**Task to complete:**
Return, word for word, the lines from the line holding "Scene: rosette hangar" through the line holding "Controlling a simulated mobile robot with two". Include both end lines and no others.

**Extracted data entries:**

★ ★ ★ ★ ★ ★ ★

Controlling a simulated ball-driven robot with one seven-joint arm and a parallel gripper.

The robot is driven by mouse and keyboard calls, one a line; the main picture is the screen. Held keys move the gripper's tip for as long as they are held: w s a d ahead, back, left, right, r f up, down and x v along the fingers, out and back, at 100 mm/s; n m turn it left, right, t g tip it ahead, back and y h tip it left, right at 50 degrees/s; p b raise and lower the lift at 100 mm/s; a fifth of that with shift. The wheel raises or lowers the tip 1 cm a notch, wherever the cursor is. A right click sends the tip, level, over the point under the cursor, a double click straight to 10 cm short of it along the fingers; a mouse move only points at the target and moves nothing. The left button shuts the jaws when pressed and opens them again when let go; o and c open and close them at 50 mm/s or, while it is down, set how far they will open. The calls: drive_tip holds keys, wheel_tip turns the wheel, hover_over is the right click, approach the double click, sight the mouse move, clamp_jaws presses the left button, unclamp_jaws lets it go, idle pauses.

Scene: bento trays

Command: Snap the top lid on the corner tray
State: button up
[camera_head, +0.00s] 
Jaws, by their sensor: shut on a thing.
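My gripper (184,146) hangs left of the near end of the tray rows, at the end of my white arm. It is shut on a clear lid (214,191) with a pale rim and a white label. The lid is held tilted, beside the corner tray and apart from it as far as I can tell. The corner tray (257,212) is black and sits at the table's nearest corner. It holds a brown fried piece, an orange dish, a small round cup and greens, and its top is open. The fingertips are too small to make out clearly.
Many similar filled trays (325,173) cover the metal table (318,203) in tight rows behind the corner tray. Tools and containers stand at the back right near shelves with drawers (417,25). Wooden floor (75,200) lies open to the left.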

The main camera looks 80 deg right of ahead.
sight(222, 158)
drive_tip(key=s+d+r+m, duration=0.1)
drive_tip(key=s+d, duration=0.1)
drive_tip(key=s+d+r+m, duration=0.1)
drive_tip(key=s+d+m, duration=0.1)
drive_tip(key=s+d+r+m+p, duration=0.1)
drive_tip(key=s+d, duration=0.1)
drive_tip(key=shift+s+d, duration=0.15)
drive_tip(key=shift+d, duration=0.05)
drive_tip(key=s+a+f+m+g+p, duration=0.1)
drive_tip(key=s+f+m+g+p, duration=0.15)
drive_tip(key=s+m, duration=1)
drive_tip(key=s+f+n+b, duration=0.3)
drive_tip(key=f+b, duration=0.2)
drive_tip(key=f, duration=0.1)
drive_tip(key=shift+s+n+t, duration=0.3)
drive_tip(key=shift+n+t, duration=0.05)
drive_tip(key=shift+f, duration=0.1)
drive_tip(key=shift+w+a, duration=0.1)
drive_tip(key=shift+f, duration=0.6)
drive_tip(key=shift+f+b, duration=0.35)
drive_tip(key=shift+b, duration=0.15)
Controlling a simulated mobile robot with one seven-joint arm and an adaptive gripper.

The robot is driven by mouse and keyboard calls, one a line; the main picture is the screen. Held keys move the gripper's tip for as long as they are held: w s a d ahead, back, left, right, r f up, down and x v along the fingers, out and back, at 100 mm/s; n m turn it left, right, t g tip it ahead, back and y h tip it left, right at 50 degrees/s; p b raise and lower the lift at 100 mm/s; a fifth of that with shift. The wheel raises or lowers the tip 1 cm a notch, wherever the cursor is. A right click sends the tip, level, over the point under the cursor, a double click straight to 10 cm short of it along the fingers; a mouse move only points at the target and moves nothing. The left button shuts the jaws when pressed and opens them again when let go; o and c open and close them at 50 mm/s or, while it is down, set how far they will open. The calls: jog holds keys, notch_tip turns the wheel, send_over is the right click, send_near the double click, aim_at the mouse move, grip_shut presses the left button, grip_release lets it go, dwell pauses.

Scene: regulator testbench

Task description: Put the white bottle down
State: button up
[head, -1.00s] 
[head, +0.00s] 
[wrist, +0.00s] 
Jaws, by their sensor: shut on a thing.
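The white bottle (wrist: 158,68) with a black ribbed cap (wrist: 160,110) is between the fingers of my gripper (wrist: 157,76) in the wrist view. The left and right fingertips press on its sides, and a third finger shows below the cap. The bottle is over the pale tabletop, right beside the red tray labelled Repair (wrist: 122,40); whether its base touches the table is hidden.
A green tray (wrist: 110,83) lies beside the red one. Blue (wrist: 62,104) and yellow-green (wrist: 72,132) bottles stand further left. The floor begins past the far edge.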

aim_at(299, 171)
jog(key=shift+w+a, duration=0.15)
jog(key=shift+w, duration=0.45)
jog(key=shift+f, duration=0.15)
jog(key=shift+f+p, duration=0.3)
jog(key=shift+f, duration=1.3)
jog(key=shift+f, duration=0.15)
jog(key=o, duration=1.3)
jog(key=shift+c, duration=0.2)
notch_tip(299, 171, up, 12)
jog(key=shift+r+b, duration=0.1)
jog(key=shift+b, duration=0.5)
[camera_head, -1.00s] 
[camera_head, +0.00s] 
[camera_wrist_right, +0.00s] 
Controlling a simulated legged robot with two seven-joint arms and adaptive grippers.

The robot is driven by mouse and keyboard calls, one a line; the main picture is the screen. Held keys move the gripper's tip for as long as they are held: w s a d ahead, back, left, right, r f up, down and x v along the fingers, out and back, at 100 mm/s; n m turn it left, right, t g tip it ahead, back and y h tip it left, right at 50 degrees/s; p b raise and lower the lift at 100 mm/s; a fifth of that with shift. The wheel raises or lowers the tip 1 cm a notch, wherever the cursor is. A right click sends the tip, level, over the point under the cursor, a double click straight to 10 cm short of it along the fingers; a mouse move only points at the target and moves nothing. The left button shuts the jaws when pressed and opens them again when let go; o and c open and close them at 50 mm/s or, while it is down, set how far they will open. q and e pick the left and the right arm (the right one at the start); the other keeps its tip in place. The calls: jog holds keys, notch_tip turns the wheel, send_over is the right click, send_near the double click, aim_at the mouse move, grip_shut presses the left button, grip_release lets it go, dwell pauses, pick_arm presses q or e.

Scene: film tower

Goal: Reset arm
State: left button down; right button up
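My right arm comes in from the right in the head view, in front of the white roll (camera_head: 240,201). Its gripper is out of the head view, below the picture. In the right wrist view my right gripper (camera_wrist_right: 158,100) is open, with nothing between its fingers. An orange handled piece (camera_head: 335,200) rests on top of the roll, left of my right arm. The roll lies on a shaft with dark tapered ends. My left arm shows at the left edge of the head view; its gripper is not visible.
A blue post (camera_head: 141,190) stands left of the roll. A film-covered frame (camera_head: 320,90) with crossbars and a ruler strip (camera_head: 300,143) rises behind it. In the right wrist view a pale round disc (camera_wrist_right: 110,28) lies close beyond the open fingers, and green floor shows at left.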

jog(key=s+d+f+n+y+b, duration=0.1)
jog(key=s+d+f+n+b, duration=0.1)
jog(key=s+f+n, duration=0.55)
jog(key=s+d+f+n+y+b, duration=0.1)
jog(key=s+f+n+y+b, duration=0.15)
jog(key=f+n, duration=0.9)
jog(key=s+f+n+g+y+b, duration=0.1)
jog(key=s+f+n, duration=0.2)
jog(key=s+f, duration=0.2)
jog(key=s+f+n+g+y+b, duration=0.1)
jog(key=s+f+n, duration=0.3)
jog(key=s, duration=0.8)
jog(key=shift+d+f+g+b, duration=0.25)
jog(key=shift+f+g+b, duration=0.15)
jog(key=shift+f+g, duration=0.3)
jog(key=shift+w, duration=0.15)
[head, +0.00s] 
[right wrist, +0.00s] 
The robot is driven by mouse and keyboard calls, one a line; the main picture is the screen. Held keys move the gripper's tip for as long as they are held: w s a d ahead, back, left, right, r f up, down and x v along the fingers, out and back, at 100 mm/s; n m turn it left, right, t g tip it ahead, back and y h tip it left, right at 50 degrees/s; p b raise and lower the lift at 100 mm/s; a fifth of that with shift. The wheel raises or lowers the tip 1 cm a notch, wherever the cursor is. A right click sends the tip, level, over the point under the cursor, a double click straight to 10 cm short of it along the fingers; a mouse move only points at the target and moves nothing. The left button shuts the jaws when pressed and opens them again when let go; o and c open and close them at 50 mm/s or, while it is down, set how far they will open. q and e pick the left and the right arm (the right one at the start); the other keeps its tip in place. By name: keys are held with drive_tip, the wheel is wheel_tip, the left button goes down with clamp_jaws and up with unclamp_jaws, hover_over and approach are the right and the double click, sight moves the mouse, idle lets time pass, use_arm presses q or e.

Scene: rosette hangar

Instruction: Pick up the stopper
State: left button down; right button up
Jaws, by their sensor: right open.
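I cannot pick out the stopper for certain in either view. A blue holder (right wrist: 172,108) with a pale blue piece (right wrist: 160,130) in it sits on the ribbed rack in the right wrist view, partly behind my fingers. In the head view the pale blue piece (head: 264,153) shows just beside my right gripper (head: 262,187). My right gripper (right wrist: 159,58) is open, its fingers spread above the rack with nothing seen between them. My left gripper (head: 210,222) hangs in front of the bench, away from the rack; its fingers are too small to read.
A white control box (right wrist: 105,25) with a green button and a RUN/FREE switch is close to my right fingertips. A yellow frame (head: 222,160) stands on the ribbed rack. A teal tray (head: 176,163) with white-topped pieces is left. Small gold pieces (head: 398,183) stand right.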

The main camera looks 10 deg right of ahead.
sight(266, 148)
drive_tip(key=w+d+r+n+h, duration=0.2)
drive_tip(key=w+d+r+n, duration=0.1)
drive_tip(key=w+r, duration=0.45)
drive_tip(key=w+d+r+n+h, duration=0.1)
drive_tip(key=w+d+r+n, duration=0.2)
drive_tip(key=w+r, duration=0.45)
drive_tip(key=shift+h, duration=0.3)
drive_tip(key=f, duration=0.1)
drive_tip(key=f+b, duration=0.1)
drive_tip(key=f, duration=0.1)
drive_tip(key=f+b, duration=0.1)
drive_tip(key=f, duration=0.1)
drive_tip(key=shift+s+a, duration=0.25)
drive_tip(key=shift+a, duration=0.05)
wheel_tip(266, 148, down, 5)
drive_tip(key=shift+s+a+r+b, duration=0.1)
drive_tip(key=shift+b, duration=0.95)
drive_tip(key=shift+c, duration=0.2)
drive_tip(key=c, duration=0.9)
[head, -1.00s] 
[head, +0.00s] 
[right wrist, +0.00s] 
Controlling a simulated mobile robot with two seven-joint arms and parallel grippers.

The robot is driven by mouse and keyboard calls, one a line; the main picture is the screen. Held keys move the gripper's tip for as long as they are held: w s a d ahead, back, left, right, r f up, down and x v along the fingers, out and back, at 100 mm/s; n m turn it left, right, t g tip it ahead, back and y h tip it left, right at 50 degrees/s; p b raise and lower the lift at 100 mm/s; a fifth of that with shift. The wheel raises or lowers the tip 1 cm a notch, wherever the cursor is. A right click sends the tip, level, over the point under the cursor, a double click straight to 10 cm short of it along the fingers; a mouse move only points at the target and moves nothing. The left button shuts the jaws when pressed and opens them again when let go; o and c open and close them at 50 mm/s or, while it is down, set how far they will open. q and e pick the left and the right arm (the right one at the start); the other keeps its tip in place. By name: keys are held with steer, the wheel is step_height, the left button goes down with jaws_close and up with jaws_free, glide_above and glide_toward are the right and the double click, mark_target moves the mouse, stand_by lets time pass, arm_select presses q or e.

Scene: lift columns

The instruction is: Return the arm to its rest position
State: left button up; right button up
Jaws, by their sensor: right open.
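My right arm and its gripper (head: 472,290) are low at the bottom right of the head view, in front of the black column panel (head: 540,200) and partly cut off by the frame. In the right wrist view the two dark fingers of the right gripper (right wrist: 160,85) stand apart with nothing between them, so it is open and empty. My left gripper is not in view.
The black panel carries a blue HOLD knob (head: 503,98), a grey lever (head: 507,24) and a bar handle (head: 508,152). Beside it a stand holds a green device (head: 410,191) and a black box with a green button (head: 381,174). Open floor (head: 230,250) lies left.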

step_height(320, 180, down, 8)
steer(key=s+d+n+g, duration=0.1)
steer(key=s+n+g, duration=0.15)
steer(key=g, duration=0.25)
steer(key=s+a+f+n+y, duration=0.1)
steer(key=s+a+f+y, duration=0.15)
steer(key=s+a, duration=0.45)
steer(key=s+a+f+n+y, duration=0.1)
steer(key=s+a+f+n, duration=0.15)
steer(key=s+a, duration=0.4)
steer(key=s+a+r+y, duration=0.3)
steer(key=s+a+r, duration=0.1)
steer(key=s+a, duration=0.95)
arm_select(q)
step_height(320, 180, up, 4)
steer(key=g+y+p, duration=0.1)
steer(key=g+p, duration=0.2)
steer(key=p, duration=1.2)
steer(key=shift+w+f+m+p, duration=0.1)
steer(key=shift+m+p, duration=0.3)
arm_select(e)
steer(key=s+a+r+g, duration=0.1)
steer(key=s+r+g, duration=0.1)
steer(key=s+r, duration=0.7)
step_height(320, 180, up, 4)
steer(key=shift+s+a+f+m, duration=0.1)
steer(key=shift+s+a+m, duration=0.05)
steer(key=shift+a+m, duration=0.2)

★ ★ ★ ★ ★ ★ ★

**Response for this exercise:**
Scene: rosette hangar

Instruction: Pick up the stopper
State: left button down; right button up
Jaws, by their sensor: right open.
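I cannot pick out the stopper for certain in either view. A blue holder (right wrist: 172,108) with a pale blue piece (right wrist: 160,130) in it sits on the ribbed rack in the right wrist view, partly behind my fingers. In the head view the pale blue piece (head: 264,153) shows just beside my right gripper (head: 262,187). My right gripper (right wrist: 159,58) is open, its fingers spread above the rack with nothing seen between them. My left gripper (head: 210,222) hangs in front of the bench, away from the rack; its fingers are too small to read.
A white control box (right wrist: 105,25) with a green button and a RUN/FREE switch is close to my right fingertips. A yellow frame (head: 222,160) stands on the ribbed rack. A teal tray (head: 176,163) with white-topped pieces is left. Small gold pieces (head: 398,183) stand right.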

The main camera looks 10 deg right of ahead.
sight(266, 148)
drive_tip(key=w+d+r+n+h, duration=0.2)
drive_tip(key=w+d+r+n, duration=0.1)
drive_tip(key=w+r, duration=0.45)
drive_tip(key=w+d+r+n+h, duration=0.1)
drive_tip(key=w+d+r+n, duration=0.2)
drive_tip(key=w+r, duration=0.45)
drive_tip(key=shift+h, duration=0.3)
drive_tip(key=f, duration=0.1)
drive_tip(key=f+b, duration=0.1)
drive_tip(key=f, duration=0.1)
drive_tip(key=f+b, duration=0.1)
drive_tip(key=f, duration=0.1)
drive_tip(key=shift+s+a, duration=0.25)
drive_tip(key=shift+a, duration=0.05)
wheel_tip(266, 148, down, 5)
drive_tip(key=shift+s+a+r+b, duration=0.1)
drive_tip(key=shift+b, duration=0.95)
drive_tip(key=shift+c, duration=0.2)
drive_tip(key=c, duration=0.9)
[head, -1.00s] 
[head, +0.00s] 
[right wrist, +0.00s] 
Controlling a simulated mobile robot with two seven-joint arms and parallel grippers.

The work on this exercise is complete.